• Goldman Sachs reduces its 12-month U.S. recession probability forecast to 30%, down from 35%.
  • Improved GDP projections and easing U.S.-China trade tensions underpin the brighter outlook.
  • J.P. Morgan also revises its recession forecast downward, signaling broader Wall Street optimism.

A More Optimistic Economic Outlook

Goldman Sachs has cut its 12-month probability estimate for a U.S. recession to 30%, citing recent positive economic developments, including stronger GDP forecasts and a thaw in trade tensions between the U.S. and China. The revision reflects growing confidence in the resilience of the U.S. economy despite earlier concerns about a potential downturn in 2025.

Trade tensions have eased significantly after the U.S. and China agreed to slash tariffs for a 90-day period, with U.S. duties on Chinese imports dropping from 145% to 30%. This move has alleviated financial market stress and contributed to upward revisions in growth projections. Goldman Sachs now forecasts U.S. GDP growth at 1.0% for Q4 2025, while China’s economic outlook has also improved.

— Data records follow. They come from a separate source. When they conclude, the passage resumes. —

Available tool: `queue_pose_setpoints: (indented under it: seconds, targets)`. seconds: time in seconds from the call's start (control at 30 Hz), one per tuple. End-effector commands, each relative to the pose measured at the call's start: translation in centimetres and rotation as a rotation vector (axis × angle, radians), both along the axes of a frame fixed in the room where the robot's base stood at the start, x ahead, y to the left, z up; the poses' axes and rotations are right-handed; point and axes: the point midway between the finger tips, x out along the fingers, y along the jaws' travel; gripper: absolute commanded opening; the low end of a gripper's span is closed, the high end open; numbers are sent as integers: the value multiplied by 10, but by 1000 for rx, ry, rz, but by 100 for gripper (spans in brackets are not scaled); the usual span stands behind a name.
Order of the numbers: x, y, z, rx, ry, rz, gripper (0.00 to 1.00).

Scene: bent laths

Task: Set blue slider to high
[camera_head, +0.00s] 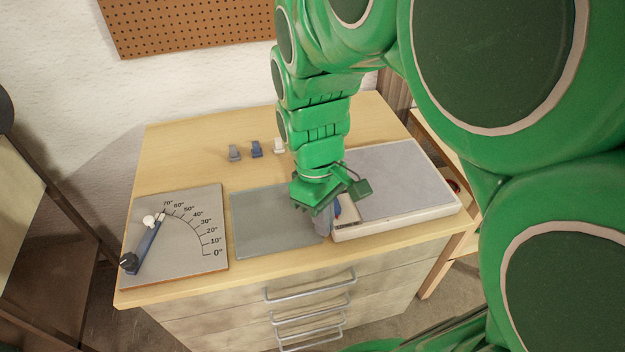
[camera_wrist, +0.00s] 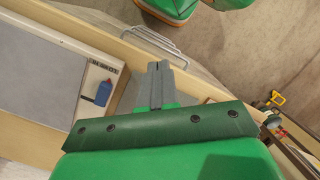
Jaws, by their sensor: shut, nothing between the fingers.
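A blue knob (camera_wrist: 104,93), which looks like the blue slider, sits on the pale edge strip of a white-framed grey panel (camera_wrist: 45,75), beside small dark lettering too blurred to read. In the head view the panel (camera_head: 405,185) lies at the right of the worktop, and a bit of blue (camera_head: 337,208) shows beside my gripper. My gripper (camera_head: 323,232) is shut and empty, pointing down at the panel's left edge. In the wrist view its fingertips (camera_wrist: 158,66) are together, right of the knob and apart from it in the picture. My arm hides part of the strip.
A grey mat (camera_head: 270,225) lies left of my gripper. An angle board (camera_head: 190,250) with a blue pivoting arm (camera_head: 148,245) stands farther left. Drawer handles (camera_head: 310,288) project at the front.

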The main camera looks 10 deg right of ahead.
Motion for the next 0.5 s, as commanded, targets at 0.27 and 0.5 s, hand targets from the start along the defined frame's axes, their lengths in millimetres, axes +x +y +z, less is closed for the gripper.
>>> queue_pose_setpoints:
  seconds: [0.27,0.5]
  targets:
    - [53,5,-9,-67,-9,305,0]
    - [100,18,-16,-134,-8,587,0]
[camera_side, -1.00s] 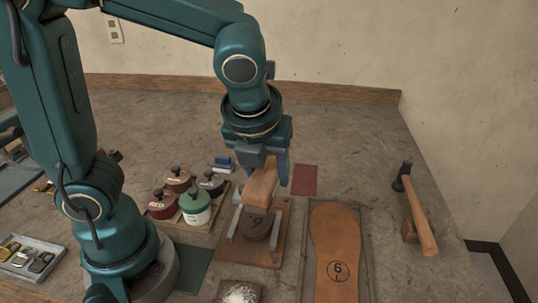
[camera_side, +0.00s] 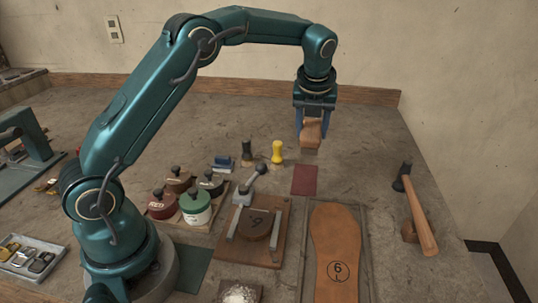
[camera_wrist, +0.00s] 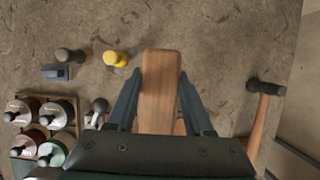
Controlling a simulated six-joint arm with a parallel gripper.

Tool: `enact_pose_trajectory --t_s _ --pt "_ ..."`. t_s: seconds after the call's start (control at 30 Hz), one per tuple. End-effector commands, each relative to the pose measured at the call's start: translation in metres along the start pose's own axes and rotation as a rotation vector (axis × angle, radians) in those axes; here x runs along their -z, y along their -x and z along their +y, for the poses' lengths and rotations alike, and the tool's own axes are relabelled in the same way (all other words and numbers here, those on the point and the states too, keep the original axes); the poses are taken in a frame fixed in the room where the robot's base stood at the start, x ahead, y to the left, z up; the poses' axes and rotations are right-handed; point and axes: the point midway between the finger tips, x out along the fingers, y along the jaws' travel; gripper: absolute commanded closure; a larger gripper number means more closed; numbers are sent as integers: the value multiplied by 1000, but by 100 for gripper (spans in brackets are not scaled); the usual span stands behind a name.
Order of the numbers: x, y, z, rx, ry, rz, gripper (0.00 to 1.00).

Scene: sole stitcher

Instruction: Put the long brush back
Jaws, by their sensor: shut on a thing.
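My gripper (camera_side: 313,122) is shut on the long brush (camera_side: 311,134), a wooden block with dark bristles on its underside. It holds the brush in the air, above and behind a dark red mat (camera_side: 304,180). In the wrist view the brush (camera_wrist: 160,85) lies lengthwise between the two blue fingers of my gripper (camera_wrist: 160,95), its far end pointing up the picture. The mat is bare in the side view; in the wrist view the brush and gripper mostly hide it.
A yellow-handled tool (camera_side: 277,151) and a dark-handled one (camera_side: 247,153) stand left of the brush. Farther left are a blue block (camera_side: 224,163) and several lidded jars (camera_side: 196,208). A clamp board (camera_side: 270,252), a sole (camera_side: 338,250) and a hammer (camera_side: 420,215) lie nearer. The bench's back right is clear.

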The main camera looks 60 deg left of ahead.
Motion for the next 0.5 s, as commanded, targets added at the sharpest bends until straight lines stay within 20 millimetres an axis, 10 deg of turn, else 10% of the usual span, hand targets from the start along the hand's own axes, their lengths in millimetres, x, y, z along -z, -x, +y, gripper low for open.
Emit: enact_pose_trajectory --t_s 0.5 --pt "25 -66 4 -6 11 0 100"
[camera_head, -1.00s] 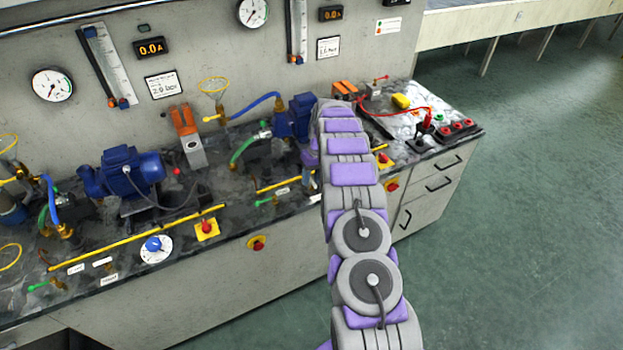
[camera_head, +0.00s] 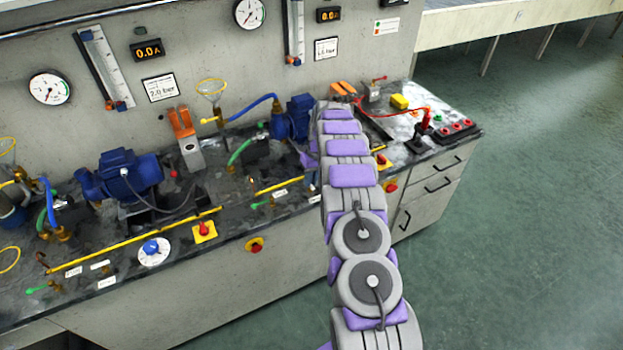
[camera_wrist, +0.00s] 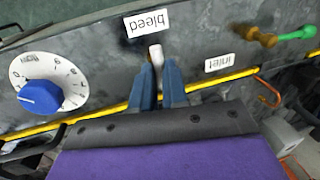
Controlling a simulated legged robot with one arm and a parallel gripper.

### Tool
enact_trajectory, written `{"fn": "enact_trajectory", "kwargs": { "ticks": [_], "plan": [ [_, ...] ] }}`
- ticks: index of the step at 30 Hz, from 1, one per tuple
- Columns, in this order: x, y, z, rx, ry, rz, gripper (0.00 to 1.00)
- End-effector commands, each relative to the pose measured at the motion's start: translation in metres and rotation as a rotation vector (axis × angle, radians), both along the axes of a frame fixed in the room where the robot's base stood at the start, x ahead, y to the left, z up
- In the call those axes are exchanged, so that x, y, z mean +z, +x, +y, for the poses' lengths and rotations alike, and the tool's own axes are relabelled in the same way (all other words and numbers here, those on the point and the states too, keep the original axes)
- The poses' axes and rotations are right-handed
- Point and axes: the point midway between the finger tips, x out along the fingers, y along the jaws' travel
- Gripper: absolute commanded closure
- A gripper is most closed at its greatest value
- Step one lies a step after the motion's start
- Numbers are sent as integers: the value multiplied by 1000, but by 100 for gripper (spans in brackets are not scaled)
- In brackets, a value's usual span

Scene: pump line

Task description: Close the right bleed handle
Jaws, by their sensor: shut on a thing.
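In the wrist view my gripper (camera_wrist: 159,72) has two blue fingers close together. A pale, light-coloured handle tip (camera_wrist: 155,52), the bleed handle, shows between the fingertips, with the fingers against it. A white label (camera_wrist: 147,22) reading "bleed", upside down in this view, lies just beyond it on the dark bench top. Most of the handle is hidden by the fingers. In the head view my arm covers the gripper and the handle at the right part of the bench.
In the wrist view a blue-knobbed dial (camera_wrist: 42,96) is at left, an "inlet" label (camera_wrist: 230,63) at right, and a green handle (camera_wrist: 297,33) beyond it. A yellow strip (camera_wrist: 105,108) crosses under the gripper. A blue pump (camera_head: 130,172) stands at left in the head view.

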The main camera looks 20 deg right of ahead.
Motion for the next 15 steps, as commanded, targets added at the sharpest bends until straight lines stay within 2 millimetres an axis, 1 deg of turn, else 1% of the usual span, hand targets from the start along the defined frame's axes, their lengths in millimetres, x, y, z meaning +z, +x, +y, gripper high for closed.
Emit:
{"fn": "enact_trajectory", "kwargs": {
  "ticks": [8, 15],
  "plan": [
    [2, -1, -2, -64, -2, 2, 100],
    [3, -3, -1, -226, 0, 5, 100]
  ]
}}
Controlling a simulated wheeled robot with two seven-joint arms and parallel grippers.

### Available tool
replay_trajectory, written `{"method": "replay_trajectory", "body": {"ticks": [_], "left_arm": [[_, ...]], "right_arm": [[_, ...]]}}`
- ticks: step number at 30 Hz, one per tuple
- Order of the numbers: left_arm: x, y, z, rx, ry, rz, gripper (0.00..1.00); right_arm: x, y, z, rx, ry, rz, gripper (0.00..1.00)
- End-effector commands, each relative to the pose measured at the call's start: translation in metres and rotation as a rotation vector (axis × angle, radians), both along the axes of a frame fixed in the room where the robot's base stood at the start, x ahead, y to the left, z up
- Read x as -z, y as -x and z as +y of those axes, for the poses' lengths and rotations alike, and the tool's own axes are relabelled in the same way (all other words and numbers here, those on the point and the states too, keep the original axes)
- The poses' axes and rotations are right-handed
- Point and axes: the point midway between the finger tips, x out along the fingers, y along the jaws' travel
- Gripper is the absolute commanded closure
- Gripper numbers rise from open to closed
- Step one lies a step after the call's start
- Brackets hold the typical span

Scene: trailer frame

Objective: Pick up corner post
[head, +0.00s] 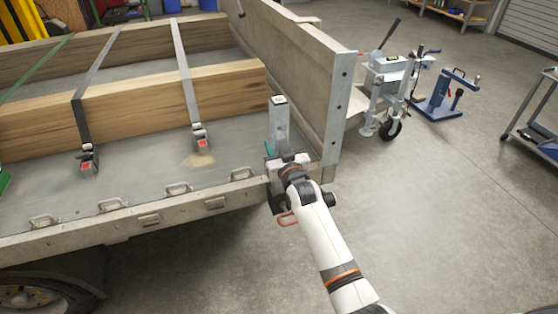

Wall Street’s Shifting Sentiment

The adjustment aligns with a broader trend among major financial institutions. J.P. Morgan recently lowered its 2025 recession probability estimate from 60% to 40%, citing similar factors. Analysts note that while growth remains subdued, the likelihood of a near-term recession has diminished as trade conditions stabilize and fiscal policy remains supportive.

“The risk of recession continues to recede as financial conditions improve,” said a Goldman Sachs strategist, who spoke on condition of anonymity. “The tariff rollback was a critical step in restoring market confidence.”

Despite the improved outlook, risks remain. The U.S. economy contracted by 0.3% in Q1 2025, underscoring lingering vulnerabilities. However, policymakers and investors appear increasingly optimistic that further deterioration can be avoided.

What Comes Next?

Market participants will be closely watching upcoming economic data and any developments in U.S.-China trade relations. If tariff reductions hold and economic momentum builds, recession probabilities could decline further. Still, analysts caution that geopolitical uncertainties or a resurgence in inflation could quickly alter the calculus.

For now, though, Wall Street’s mood is cautiously upbeat—a sharp contrast to the more pessimistic forecasts seen earlier this year.